[GIVEN PROBLEM] Write the data out again in full, with no departure from the original.

----

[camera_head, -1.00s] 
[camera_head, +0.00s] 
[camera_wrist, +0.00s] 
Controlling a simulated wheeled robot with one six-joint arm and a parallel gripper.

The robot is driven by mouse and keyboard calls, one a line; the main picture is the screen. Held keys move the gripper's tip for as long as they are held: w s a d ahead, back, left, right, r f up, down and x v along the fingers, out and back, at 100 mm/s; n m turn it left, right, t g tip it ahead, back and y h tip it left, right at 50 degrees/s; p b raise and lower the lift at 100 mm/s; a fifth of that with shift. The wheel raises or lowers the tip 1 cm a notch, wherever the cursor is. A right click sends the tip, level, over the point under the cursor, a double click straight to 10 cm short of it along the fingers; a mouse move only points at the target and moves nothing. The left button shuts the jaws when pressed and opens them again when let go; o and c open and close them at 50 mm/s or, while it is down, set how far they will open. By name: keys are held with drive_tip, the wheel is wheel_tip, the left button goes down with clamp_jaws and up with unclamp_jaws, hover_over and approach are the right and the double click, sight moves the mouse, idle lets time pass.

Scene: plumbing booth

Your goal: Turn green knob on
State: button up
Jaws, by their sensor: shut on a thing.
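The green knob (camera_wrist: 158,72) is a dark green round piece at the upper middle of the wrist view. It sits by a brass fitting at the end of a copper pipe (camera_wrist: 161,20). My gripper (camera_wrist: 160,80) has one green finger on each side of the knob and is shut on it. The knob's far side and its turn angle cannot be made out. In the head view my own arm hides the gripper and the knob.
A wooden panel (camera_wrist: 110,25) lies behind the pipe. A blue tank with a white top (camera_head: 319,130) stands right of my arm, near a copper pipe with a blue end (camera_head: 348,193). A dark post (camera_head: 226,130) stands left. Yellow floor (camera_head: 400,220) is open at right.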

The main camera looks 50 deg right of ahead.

----

[ANSWER FOR THIS EXERCISE]
[camera_head, -1.00s] 
[camera_head, +0.00s] 
[camera_wrist, +0.00s] 
Controlling a simulated wheeled robot with one six-joint arm and a parallel gripper.

The robot is driven by mouse and keyboard calls, one a line; the main picture is the screen. Held keys move the gripper's tip for as long as they are held: w s a d ahead, back, left, right, r f up, down and x v along the fingers, out and back, at 100 mm/s; n m turn it left, right, t g tip it ahead, back and y h tip it left, right at 50 degrees/s; p b raise and lower the lift at 100 mm/s; a fifth of that with shift. The wheel raises or lowers the tip 1 cm a notch, wherever the cursor is. A right click sends the tip, level, over the point under the cursor, a double click straight to 10 cm short of it along the fingers; a mouse move only points at the target and moves nothing. The left button shuts the jaws when pressed and opens them again when let go; o and c open and close them at 50 mm/s or, while it is down, set how far they will open. By name: keys are held with drive_tip, the wheel is wheel_tip, the left button goes down with clamp_jaws and up with unclamp_jaws, hover_over and approach are the right and the double click, sight moves the mouse, idle lets time pass.

Scene: plumbing booth

Your goal: Turn green knob on
State: button up
Jaws, by their sensor: shut on a thing.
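The green knob (camera_wrist: 158,72) is a dark green round piece at the upper middle of the wrist view. It sits by a brass fitting at the end of a copper pipe (camera_wrist: 161,20). My gripper (camera_wrist: 160,80) has one green finger on each side of the knob and is shut on it. The knob's far side and its turn angle cannot be made out. In the head view my own arm hides the gripper and the knob.
A wooden panel (camera_wrist: 110,25) lies behind the pipe. A blue tank with a white top (camera_head: 319,130) stands right of my arm, near a copper pipe with a blue end (camera_head: 348,193). A dark post (camera_head: 226,130) stands left. Yellow floor (camera_head: 400,220) is open at right.

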The main camera looks 50 deg right of ahead.

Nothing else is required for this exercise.